Velox: Meta’s Unified Execution Engine

Personal note: despite Andy praising Velox a lot in his classes, I wasn’t really “sold” on the value it brings. After reading this paper, I am in awe. The ideas behind Velox are really interesting, and it looks like they’ve built a lot of awesome things inside of it. But understand what Velox is and what value it provides to the ecosystem is not possible without reading this paper. (The GitHub repo and the announcement blog posts from Meta just aren’t clear enough)

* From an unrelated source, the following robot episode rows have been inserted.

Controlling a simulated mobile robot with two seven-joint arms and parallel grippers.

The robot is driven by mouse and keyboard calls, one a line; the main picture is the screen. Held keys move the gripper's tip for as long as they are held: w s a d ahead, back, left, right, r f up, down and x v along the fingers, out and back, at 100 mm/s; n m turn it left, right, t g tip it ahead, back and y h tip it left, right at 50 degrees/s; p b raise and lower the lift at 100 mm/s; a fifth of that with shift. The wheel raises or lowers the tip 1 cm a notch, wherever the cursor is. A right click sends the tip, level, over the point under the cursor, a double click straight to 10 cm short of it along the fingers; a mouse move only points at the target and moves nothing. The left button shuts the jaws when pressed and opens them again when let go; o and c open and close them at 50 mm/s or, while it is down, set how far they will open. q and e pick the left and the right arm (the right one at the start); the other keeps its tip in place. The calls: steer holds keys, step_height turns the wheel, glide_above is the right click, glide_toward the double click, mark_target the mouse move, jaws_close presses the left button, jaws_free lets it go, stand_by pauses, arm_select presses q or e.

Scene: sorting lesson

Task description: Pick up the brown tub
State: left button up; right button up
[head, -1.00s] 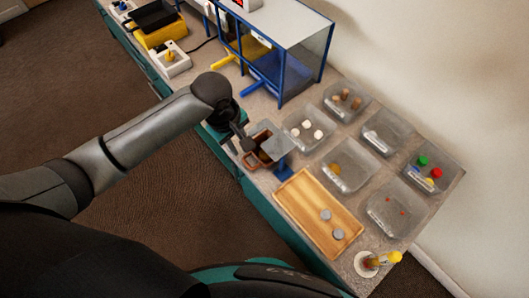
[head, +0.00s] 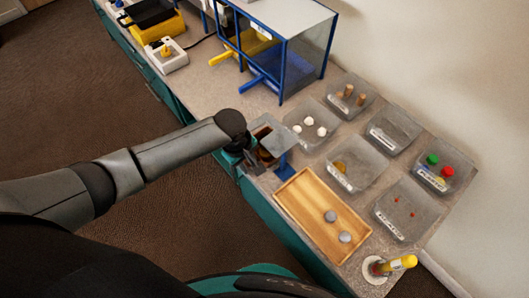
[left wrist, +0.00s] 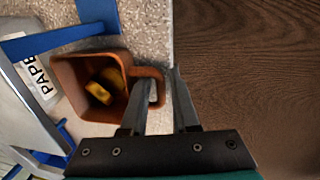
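The brown tub (head: 264,157) stands on the bench's near edge, partly hidden by my arm and a grey plate in the head view. In the left wrist view the brown tub (left wrist: 91,62) has a square mouth, yellow pieces inside and a loop handle (left wrist: 156,74) on its right side. My left gripper (head: 247,160) is at the handle side of the tub. My right gripper is out of view.
A grey plate on a blue stand (head: 284,172) is close beside the tub. A wooden tray (head: 293,205) with two grey discs lies nearer. Several clear bins (head: 358,183) fill the right side. A blue-framed case (head: 285,60) stands behind.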

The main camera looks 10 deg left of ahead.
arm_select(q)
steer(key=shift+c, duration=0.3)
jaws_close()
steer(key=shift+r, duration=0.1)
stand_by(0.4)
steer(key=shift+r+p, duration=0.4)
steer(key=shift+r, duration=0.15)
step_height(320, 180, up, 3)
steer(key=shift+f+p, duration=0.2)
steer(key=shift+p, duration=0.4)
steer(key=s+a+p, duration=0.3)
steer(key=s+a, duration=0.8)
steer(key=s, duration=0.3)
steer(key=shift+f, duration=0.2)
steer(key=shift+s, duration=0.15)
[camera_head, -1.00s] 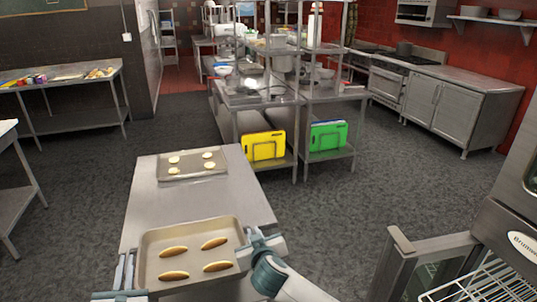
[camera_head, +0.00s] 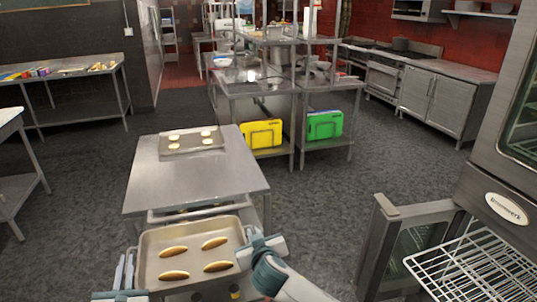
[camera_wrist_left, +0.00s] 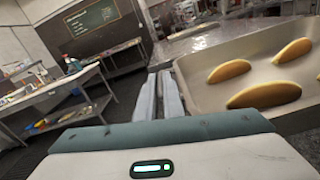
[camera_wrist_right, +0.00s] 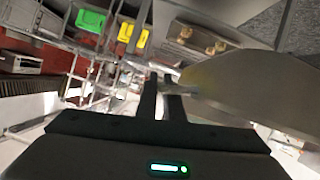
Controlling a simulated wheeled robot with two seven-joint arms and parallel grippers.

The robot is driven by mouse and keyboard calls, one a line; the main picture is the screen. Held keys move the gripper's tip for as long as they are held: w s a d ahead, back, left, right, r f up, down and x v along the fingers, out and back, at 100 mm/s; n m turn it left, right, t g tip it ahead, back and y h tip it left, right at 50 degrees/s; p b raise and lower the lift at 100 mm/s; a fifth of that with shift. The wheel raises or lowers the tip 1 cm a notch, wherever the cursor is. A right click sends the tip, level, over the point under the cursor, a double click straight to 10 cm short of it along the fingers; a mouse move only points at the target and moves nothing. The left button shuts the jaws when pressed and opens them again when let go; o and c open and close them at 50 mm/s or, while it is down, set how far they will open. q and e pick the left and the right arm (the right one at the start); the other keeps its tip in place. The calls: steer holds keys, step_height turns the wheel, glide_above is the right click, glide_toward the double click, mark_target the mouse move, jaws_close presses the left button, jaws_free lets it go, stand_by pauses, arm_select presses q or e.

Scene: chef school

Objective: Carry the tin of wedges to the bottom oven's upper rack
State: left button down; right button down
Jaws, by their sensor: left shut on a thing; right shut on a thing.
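The tin of wedges (camera_head: 194,238) is a shallow beige tray with several brown-edged wedges lying apart in it. It is held level in front of me, just off the near edge of the steel table. My left gripper (camera_head: 127,272) is shut on the tin's left rim. My right gripper (camera_head: 255,245) is shut on its right rim. The tin also shows in the left wrist view (camera_wrist_left: 212,98), beside the left fingers. The bottom oven is at the right, with a wire rack (camera_head: 478,268) pulled partly out and its door (camera_head: 405,250) open.
A second tin (camera_head: 192,148) with pale round pieces stays on the steel table (camera_head: 200,180). An upper oven (camera_head: 505,165) with a badge stands above the rack. Shelving with yellow (camera_head: 262,133) and green (camera_head: 324,125) boards stands behind. Grey floor is clear between table and oven door.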

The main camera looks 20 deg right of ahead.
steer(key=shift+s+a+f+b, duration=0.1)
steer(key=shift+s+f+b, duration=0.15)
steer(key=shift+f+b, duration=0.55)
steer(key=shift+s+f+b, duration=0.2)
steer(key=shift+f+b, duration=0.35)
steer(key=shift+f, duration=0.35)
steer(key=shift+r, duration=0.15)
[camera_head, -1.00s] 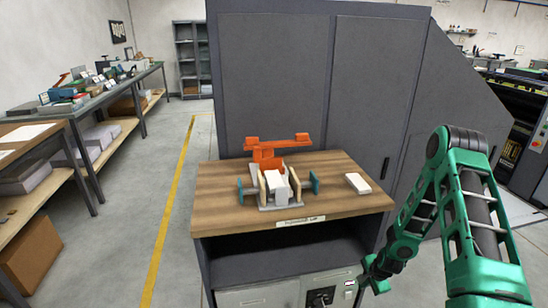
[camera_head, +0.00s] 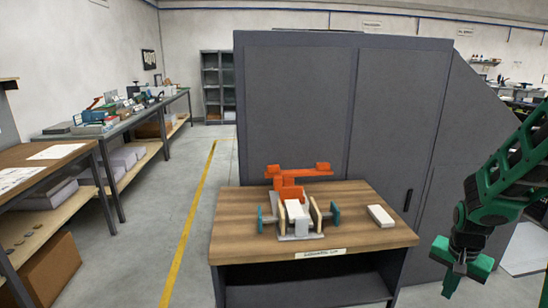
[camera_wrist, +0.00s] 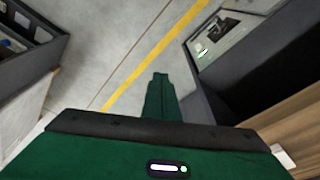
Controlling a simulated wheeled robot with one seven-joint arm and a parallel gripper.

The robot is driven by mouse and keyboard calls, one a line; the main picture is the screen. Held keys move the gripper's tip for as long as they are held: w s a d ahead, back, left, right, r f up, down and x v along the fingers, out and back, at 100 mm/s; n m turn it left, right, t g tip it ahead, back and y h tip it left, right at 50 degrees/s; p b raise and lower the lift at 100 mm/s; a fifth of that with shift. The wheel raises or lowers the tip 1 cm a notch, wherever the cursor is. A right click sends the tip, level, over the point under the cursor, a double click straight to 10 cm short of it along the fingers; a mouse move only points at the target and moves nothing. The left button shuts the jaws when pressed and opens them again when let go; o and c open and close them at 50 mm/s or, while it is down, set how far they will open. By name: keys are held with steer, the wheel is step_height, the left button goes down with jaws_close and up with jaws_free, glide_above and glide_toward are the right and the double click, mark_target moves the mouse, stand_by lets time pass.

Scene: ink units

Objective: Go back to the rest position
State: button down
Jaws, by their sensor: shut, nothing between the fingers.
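My gripper (camera_head: 452,284) hangs at the right of the head view, at the end of my green arm, pointing down. It is to the right of the wooden-topped table and apart from it, over the floor. In the wrist view its green fingers (camera_wrist: 160,98) are together with nothing between them, and bare floor lies beyond. The task names no other object.
A wooden-topped table (camera_head: 235,243) carries an orange and grey fixture (camera_head: 288,190) and a white block (camera_head: 380,215). A tall grey cabinet (camera_head: 290,110) stands behind it. Workbenches (camera_head: 118,135) line the left. Clear floor with a yellow line (camera_head: 190,220) lies between.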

Overview of the main idea (3 sentences)

The main behind Velox is taking all the common code from a lot of database engines and data processing systems and putting it in a C++ library that can be used by many different clients. It has very generic types for things like vectors, query plan operators and other things. This has allowed Meta to build systems like Prestissimo and Spruce which are basically re-implementations of Presto and Spark, respectively, but written in C++, without too much work (they only rebuilt the core data engine, not the “frontend” or the I/O). In theory, anybody in the community can now reap the benefits of Velox to build their own OLAP database engine or data processing tools for AI/ML.

Velox doesn’t generate query plans
Velox doesn’t parse SQL or any other language
Velox simply has functions that clients can use to perform common query plan operators and other data processing functions

Key findings / takeaways from the paper (2-3 sentences)

Meta has been able to accelerate both Presto and Spark while reusing a lot of the code for both using Velox. This is brilliant — and if they convince more people from the community (so far only Bytedance) to contribute back to Velox, they get to reap those benefits too.
Velox could be used to build future OLAP database engines or data processing tools for AI/ML. This will save future projects a lot of work and time invested. The obvious downside being that they’ll be a bit coupled to Velox, but its types and API seem to be generic enough.

System used in evaluation and how it was modified/extended (1 sentence)

The authors compare regular Presto vs Prestissimo (Presto with a modified C++ engine built with Velox). Prestissimo does a lot better, in general.

Workload Evaluated (1 sentence)

3TB TPCH in ORC format (they enter a manual query plan since Velox doesn’t generate query plans)
Unknown analytical workload from Meta